DO THIS:
Locate each line below that includes "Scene" and reproduce it.

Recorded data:
====
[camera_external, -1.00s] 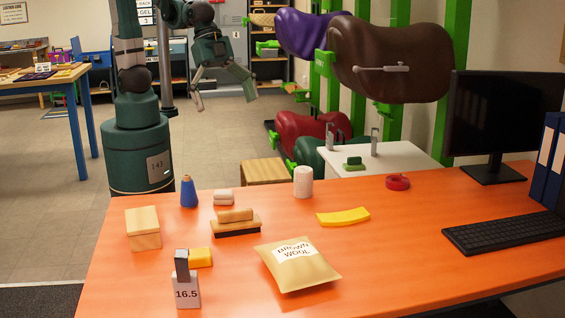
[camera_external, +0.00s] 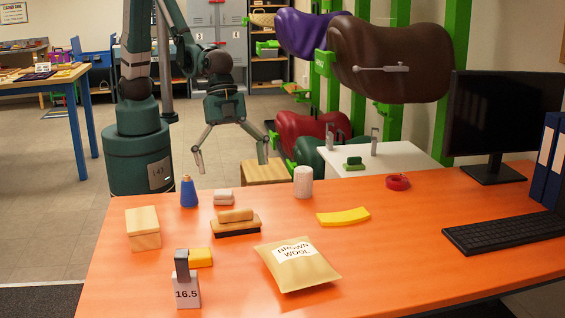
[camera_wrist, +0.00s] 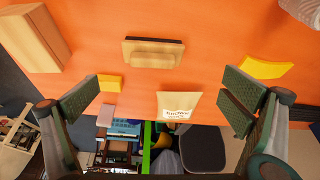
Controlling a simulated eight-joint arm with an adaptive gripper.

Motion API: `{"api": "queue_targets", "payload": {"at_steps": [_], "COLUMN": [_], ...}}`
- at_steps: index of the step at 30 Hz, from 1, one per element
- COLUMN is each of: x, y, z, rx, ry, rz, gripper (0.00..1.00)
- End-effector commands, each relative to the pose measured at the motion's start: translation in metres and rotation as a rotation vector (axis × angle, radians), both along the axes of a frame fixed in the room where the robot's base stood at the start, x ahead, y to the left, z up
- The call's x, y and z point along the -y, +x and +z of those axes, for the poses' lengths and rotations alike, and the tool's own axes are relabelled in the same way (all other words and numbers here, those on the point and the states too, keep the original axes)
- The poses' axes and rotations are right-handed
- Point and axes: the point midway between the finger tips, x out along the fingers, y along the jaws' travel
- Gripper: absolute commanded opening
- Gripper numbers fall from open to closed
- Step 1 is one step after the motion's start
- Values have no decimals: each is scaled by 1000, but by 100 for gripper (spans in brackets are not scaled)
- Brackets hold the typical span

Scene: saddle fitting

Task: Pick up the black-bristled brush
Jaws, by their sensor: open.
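The black-bristled brush (camera_external: 236,224) lies on the orange table with its wooden back and grip up and its dark bristles down. It also shows in the wrist view (camera_wrist: 153,53), near the top middle, with a thin dark edge of bristles along its far side. My gripper (camera_external: 231,168) is open and empty, its fingers spread wide. In the external view it hangs beyond the table's far edge, above and behind the brush, apart from it. In the wrist view my two fingers (camera_wrist: 160,97) frame the lower left and right, and the brush lies between and beyond them.

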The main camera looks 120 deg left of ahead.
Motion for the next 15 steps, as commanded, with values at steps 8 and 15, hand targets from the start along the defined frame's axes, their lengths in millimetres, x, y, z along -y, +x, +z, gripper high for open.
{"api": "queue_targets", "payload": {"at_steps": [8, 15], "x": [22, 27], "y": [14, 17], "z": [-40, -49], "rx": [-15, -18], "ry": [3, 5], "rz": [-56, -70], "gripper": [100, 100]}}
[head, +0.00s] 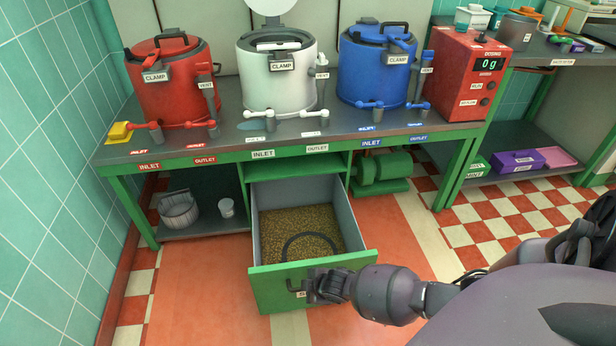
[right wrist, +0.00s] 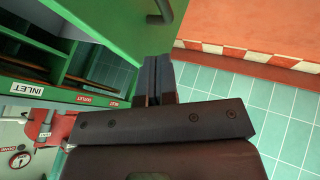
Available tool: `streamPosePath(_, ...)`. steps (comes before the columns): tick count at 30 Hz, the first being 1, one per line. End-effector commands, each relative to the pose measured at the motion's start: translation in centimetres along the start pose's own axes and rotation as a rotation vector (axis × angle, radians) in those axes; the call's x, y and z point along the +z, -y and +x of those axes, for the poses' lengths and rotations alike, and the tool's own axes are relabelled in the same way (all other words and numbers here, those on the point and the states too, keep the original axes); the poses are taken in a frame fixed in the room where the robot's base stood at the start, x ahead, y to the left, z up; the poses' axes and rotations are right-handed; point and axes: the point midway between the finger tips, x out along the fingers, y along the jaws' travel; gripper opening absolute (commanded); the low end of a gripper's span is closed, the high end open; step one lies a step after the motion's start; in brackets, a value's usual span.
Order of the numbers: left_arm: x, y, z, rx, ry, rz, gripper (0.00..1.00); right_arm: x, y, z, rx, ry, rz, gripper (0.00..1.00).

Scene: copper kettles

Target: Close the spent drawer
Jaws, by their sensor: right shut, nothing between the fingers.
====
ANSWER IN FULL:
Scene: saddle fitting
Scene: copper kettles

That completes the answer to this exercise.